CASE STUDY
Interim CFO: Stabilizing Cash Flow and Maximizing Value in Chapter 11
A multi-site, multi-state behavioral health provider specializing in eating disorder, drug, and alcohol treatment faced severe liquidity challenges and entered Chapter 11 bankruptcy protection.
CHALLENGE
The company required experienced interim financial leadership to stabilize operations, preserve enterprise value, and guide strategic decisions during the restructuring process.
The organization faced urgent financial distress requiring swift, objective evaluation of its strategic options. The company:
- Needed an Interim CFO to stabilize cash flow and reduce cash burn.
- Required a 60-day strategic plan to assess potential outcomes, including recapitalization, sale, or liquidation.
- Lacked clear operational and financial visibility to inform key decisions.
- Needed to enhance financial reporting and compliance to support Chapter 11 proceedings and stakeholder confidence.
OUR ROLE
ETONIEN was engaged to provide an experienced Interim Chief Financial Officer to stabilize operations and guide the company through Chapter 11 restructuring.
SOLUTIONS
The Interim CFO was tasked with:
- Stabilizing cash flow and reducing ongoing burn rate.

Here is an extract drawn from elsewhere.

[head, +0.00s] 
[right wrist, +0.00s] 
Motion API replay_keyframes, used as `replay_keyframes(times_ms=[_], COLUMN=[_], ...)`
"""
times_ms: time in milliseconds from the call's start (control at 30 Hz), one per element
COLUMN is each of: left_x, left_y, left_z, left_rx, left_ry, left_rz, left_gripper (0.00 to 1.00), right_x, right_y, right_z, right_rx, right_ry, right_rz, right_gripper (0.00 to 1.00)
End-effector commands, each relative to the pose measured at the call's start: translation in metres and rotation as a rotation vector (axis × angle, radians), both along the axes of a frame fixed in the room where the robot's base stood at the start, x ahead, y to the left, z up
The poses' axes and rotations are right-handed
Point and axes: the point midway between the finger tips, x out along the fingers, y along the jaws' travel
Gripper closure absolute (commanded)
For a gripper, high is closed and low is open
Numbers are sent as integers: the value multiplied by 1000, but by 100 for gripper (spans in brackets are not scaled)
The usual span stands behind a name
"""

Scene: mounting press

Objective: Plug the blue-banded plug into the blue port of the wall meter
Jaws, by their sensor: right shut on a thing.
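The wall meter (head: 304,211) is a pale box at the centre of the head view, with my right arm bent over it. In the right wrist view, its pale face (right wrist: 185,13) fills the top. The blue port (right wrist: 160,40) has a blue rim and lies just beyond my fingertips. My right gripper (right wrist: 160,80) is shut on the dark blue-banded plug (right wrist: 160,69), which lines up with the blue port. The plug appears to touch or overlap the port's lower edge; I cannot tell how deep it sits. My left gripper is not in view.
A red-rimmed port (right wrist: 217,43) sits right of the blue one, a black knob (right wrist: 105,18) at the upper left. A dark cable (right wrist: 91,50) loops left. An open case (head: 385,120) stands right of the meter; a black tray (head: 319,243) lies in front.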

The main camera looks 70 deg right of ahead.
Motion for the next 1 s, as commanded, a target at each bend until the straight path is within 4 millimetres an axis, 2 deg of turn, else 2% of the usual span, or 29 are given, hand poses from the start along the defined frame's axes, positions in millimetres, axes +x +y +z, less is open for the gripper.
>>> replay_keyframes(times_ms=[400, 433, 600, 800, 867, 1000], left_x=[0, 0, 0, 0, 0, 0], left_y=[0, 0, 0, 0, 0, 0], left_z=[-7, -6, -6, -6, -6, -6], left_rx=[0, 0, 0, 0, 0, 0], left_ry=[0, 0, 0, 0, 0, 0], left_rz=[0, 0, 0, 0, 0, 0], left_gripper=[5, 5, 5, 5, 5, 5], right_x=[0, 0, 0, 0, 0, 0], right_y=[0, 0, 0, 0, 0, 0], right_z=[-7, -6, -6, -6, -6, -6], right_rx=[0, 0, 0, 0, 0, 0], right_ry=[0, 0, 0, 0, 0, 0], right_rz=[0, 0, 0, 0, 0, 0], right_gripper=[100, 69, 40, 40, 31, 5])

- Developing and implementing a 60-day strategic roadmap to assess recapitalization, sale, or restructuring options.
- Enhancing financial visibility, reporting, and compliance to support court proceedings and stakeholder communication.
- Preserving enterprise value through active collaboration with legal and operational advisors.
OUTCOME
- Stabilized cash flow, preventing forced liquidation.
- Facilitated a successful sale of the company through structured transition planning.
- Executed a recapitalization strategy that maximized enterprise value.
- Maintained financial viability and operational continuity throughout Chapter 11 restructuring.